Upgrade to ES >2 should be done this quarter (part of our goals), but the exact strategy is still a bit unclear. In particular the deployment path is complex, we need to find a way to write to both ES 1.7 and 2.x ... We should include you in the discussion as you will be impacted.
@Gehel any updates on this? I guess it's going to impact our switchover this time as well?
This is not strictly a hard blocker for the Elasticsearch 5 upgrade, but @dcausse says it makes sense to try to take care of it at the same time. I've added it as a subtask for T154501: [Epic, Q3 Goal] Upgrade search systems to Elasticsearch 5 for now.

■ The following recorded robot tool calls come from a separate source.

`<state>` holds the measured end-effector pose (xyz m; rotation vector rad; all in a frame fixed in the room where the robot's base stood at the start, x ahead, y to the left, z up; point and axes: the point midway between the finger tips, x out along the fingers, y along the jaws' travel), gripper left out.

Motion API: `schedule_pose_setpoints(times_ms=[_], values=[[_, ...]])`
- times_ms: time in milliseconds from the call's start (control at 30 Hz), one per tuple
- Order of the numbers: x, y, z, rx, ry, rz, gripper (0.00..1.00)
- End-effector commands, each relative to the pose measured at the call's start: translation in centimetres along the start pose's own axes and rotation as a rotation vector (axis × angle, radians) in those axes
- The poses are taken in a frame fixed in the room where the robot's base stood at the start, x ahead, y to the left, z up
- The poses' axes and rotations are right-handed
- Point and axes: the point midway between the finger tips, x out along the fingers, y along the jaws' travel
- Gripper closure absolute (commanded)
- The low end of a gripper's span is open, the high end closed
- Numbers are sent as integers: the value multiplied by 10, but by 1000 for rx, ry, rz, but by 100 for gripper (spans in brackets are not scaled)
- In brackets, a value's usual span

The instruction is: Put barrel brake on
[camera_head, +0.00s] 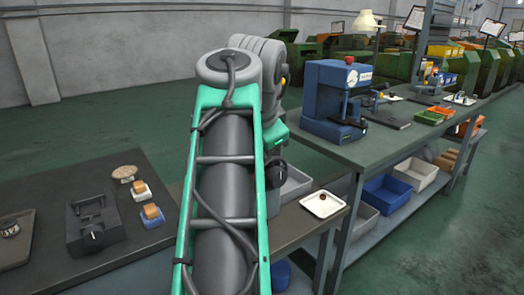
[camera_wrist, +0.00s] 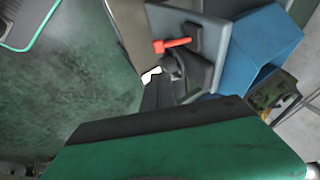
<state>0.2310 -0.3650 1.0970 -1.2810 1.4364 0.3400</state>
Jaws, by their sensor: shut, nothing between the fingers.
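My gripper (camera_wrist: 158,90) shows in the wrist view as dark, closed fingers beyond its wide green body, with nothing held. In the head view my green and grey arm hides the gripper. Just beyond the fingers in the wrist view is a red lever (camera_wrist: 174,44) on a dark mount fixed to a grey plate (camera_wrist: 211,20). The fingers look close to the mount, but I cannot tell whether they touch it. I cannot make out which part is the barrel brake.
A blue machine (camera_head: 328,92) stands on the right-hand bench (camera_head: 370,154). A dark device (camera_head: 92,226) sits on the left bench. Bins fill the lower shelf. Green floor at right is clear.

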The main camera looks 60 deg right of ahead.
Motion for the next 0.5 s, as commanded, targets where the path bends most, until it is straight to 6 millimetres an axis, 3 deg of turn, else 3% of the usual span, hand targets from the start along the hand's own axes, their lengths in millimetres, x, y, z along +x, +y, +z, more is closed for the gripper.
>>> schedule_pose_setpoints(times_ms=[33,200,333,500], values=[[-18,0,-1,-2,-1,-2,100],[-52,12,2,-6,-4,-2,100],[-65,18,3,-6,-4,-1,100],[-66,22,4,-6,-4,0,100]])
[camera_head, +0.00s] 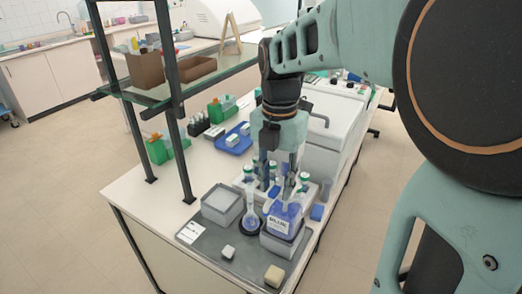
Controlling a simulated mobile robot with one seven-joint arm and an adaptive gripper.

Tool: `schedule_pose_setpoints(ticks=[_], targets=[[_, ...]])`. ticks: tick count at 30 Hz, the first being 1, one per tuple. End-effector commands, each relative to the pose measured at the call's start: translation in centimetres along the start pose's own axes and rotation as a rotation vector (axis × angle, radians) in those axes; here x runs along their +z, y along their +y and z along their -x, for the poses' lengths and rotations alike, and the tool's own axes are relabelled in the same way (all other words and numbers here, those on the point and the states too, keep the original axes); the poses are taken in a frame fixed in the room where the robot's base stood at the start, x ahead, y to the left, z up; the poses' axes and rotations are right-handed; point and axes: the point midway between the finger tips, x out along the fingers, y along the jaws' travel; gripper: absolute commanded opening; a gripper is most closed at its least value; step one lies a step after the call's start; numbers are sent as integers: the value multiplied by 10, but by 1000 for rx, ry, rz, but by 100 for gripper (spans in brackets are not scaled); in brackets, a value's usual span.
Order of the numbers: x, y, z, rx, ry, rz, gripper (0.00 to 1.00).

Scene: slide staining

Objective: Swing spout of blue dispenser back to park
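The blue dispenser (285,222) is a blue-bodied bottle with a white label. It stands in a pale square tray (286,244) near the front of the bench. Its top and spout are small and partly hidden by my gripper, so I cannot tell which way the spout points. My gripper (277,188) points down just above and behind the dispenser's top. Its two dark fingers are apart, with a gap between them. I see nothing held, and I cannot tell whether a finger touches the spout.
A flask with blue liquid (251,218) stands just left of the dispenser. A grey tub (221,204) is further left. Several green-capped bottles (304,180) crowd around my gripper. A shelf post (181,155) rises at left.

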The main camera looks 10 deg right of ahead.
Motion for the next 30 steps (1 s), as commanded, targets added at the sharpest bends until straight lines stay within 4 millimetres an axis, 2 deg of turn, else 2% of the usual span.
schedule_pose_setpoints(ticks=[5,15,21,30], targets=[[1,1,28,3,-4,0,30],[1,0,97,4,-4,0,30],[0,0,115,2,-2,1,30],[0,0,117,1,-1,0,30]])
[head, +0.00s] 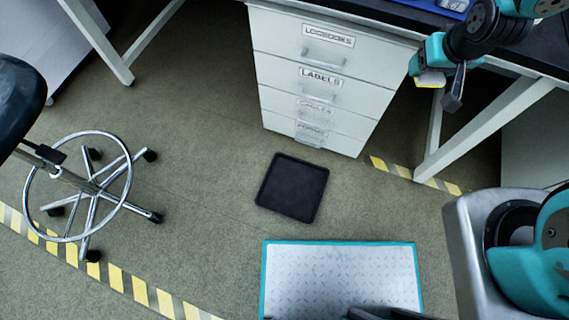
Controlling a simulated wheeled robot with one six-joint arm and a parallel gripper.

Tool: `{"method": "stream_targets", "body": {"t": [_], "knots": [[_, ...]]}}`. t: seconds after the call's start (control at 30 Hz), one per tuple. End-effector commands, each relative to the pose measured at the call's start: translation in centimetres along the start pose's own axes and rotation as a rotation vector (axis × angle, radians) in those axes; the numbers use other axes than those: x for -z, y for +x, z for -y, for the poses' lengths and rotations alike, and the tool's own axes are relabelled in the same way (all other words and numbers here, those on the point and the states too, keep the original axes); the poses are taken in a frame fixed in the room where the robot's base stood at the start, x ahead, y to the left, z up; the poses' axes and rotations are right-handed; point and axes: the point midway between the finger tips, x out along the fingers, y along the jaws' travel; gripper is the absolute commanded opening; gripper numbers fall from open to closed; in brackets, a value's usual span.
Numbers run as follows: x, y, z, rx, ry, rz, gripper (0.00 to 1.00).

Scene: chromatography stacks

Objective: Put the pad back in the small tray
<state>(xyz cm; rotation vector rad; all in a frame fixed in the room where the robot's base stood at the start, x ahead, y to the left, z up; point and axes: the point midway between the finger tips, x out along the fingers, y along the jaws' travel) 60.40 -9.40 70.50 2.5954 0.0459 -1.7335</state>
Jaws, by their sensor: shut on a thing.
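My gripper (442,84) is at the upper right, in front of the bench edge and to the right of the drawer cabinet. It is shut on a small pad (431,80), whitish with a yellow edge; part of the pad is hidden by the fingers. A small black square tray (292,188) with a low rim lies flat on the floor in the middle of the view and looks empty. The gripper and pad are well above it, up and to the right in the picture. Part of a blue container (455,4) shows on the bench at the top edge.
A white drawer cabinet (335,92) with labelled drawers stands behind the black tray. A wheeled stool (88,190) is at the left. My base platform fills the bottom middle. White bench legs (480,130) stand at the right. Yellow striped tape (125,284) crosses the floor.

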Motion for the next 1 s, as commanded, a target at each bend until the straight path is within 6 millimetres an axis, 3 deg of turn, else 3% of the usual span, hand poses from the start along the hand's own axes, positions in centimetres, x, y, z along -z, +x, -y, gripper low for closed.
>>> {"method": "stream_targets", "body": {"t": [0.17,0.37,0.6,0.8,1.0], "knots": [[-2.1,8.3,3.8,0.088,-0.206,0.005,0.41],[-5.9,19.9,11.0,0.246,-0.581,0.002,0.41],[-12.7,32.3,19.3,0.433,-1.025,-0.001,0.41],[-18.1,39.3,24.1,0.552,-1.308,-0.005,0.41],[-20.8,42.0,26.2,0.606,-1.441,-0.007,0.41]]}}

Change 335783 had a related patch set uploaded (by DCausse):
Add support for Multi-DC for TTMServices
Change 335824 had a related patch set uploaded (by DCausse):
Enable Translation memories multi-DC support
Code is merged and will roll out to beta cluster soon. We don't have a multi-cluster setup available in beta cluster so wont be directly testable beyond ensuring nothing broke. Once the train rolls forward with this code we will need to build the codfw index and add it as a mirror (using dcausse patch above, "Enable Translation memories multi-DC support")
ensuring nothing broke
A simple test such as adding/changing some translation at https://meta.wikimedia.org/wiki/Special:Translate and seeing whether it can be found at https://meta.wikimedia.org/wiki/Special:SearchTranslations might be in order too.
Change 335824 merged by jenkins-bot:
[operations/mediawiki-config] Enable Translation memories multi-DC support
Mentioned in SAL (#wikimedia-operations) [2017-03-06T14:13:05Z] <addshore@tin> Synchronized wmf-config/CommonSettings.php: SWAT: [[gerrit:335824|Enable Translation memories multi-DC support]] T132076 1/2 (duration: 00m 50s)
Mentioned in SAL (#wikimedia-operations) [2017-03-06T14:14:59Z] <addshore@tin> Synchronized wmf-config/InitialiseSettings.php: SWAT: [[gerrit:335824|Enable Translation memories multi-DC support]] T132076 2/2 (NOOP) (duration: 00m 42s)
The code is now live and activated in production, I'm running a refresh on codfw to catch up updates since the last copy.